* [WRITTEN EXERCISE]
From the entries below, extract every line that includes the word "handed".

[Robot task records]
= = = = = = =

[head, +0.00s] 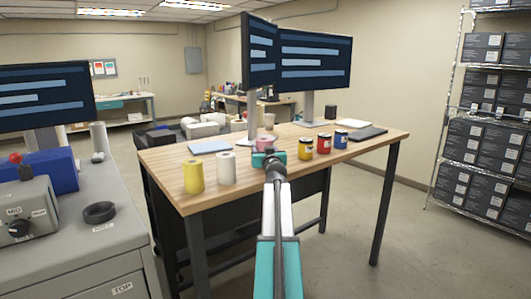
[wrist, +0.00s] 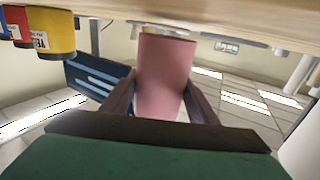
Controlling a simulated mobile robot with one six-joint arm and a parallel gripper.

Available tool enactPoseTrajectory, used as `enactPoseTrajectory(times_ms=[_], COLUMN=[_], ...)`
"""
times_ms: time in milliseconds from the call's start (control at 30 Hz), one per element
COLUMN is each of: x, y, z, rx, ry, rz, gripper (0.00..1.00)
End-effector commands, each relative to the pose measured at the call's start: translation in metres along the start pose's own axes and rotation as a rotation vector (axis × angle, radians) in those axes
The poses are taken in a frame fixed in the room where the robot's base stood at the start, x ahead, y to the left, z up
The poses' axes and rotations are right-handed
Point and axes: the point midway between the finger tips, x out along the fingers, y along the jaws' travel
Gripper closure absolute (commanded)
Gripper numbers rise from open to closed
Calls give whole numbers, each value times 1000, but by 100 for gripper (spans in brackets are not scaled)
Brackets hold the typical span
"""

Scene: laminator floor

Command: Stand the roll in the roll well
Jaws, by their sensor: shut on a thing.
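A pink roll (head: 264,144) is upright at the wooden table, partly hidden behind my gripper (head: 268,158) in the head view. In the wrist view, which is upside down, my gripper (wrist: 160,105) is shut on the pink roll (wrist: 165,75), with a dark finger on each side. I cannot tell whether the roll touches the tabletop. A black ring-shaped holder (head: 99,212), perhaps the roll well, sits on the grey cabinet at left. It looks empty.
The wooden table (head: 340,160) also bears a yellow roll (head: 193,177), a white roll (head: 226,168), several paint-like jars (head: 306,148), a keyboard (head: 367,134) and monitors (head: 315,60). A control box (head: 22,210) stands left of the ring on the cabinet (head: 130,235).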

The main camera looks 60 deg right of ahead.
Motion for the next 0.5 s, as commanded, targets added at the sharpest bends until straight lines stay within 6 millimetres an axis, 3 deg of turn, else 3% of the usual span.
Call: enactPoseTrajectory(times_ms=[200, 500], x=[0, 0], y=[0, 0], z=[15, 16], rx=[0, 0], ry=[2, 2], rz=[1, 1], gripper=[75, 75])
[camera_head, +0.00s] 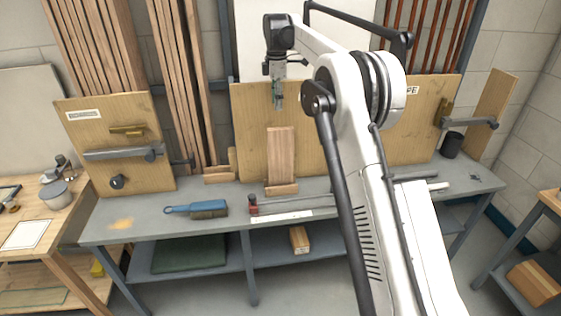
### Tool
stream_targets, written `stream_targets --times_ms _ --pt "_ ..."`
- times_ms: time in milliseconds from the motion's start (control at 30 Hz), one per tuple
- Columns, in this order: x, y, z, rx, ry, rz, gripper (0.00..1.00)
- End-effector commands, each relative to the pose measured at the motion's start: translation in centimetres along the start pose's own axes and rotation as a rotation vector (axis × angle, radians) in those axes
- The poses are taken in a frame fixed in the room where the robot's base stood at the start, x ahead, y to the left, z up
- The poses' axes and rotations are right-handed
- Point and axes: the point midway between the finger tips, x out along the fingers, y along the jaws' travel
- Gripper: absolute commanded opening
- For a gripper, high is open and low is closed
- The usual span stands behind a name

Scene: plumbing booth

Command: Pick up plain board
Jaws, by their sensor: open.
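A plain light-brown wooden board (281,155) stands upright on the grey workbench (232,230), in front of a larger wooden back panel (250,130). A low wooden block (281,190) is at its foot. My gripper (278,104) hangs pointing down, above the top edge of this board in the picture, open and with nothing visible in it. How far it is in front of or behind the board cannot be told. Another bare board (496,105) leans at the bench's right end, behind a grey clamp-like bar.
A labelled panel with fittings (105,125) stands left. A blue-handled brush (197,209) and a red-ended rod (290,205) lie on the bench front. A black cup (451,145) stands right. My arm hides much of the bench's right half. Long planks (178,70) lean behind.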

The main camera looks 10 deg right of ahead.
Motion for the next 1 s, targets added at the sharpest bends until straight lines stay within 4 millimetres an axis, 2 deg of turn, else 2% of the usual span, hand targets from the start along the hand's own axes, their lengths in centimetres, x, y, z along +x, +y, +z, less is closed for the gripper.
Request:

= = = = = = =

* [REPLY]
The poses' axes and rotations are right-handed
- The poses' axes and rotations are right-handed

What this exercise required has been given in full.